The point has been there since this was announced years ago: Abbotsford already has a mall and a Walmart district and a movie theatre. But Shape Properties, the corporation behind Highstreet, is counting on that not being enough, that it will be, as they call it, “destined to become one of the Fraser Valley’s favorite new gathering places.”
They’re also counting on students. The mall showed up at the opening week barbecue and concert series on the Abbotsford green with free gum, affixed with a label calling Highstreet “a breath of fresh air.” Even horrible advertisement is advertisement, and even a student with anti-capitalist ideas has a basic need for convenience.
This is where the performance of the mall comes in, and the city’s role. Highstreet is located out near the Fraser Valley Auto Mall, where no one is ever going to find themselves in the neighbourhood. There are plans to improve public transit to the area, but the real audience, and the reason for the parking lot, is contingent on two factors: Abbotsford and Highway 1.
The real “addition” to Abbotsford is that Abbotsford, finally, has that series of familiar fluorescent signs floating above trees to passersby on the freeway.
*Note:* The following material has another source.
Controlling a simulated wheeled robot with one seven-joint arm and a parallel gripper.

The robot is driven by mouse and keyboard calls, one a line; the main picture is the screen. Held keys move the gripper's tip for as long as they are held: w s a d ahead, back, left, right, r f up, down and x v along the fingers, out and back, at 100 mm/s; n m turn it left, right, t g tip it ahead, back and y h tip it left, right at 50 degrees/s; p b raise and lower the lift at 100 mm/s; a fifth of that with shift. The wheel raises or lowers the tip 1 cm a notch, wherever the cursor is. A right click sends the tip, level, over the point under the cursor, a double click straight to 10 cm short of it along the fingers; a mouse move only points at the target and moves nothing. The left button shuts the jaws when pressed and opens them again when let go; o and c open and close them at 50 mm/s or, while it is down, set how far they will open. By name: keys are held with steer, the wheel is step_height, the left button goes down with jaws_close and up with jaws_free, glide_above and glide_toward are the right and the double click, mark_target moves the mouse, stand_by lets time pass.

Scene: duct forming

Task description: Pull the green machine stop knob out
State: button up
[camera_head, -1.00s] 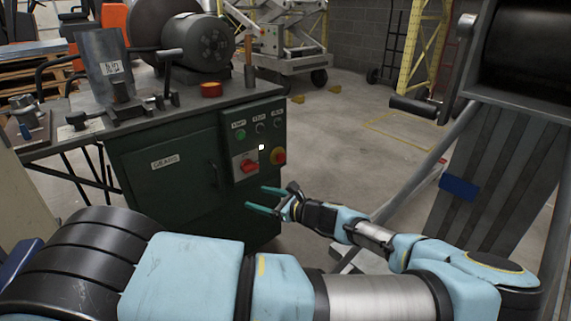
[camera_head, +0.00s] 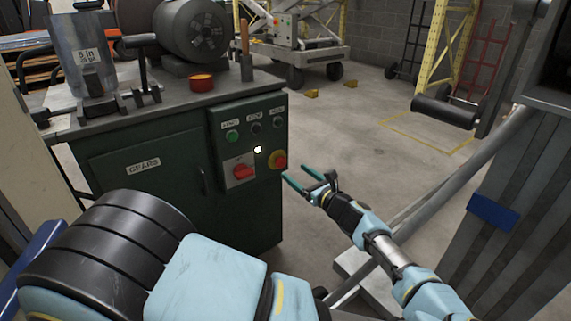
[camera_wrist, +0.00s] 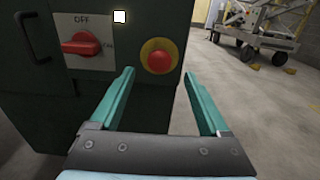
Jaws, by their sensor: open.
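The green machine (camera_head: 150,190) stands at the left with a control panel on its front. Its stop knob (camera_head: 279,160) is a red mushroom button on a yellow collar, at the panel's lower right. In the wrist view the knob (camera_wrist: 159,61) sits ahead, between the lines of my fingers and just beyond their tips. My gripper (camera_head: 294,173) has teal fingers, open and empty, just right of and below the knob in the head view. It also shows in the wrist view (camera_wrist: 158,76). The fingers appear apart from the knob.
A red rotary switch (camera_wrist: 81,44) on a grey plate sits left of the knob. Small green (camera_head: 232,135) and dark buttons are above. A door handle (camera_head: 203,180) is at the left. A grey slatted structure (camera_head: 500,240) stands right; open floor lies between.

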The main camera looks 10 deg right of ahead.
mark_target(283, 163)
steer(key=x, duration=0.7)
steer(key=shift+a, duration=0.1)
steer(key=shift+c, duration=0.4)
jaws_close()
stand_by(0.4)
To paraphrase transit writer Nathan Pachal, now you can shop in Abbotsford while completely avoiding going into Abbotsford.
No mall would completely bank on people passing through, so there’s still a projection that involves Abbotsford residents driving or taking the bus to this place to buy things already available at slightly less shiny locations.
An article, but basically an advertisement, appeared in the September 23 issue of the Abbotsford News about the new theatre – the prime attraction, the truly new thing. Naturally, it will play exactly the same movies, charge the same $7+ for popcorn kernels and salt, but, and here’s the perk: ticket prices will be higher, so you can get larger seats and a larger menu. With progress like this, there’s a chance it will be almost as good as your living room.
Reading around, it’s hard to find much opposition. People know enough about “made in” tags and corporate influence to be offended on principle, but without any change in action. The jobs, sure, are nice, but does it matter if they’re all dead-end? Highstreet is an opportunity for familiar companies to extract more out of consumers – another place to rush to on Christmas Eve. But it’s also a place, at least due to location, that it’s easy to say no to.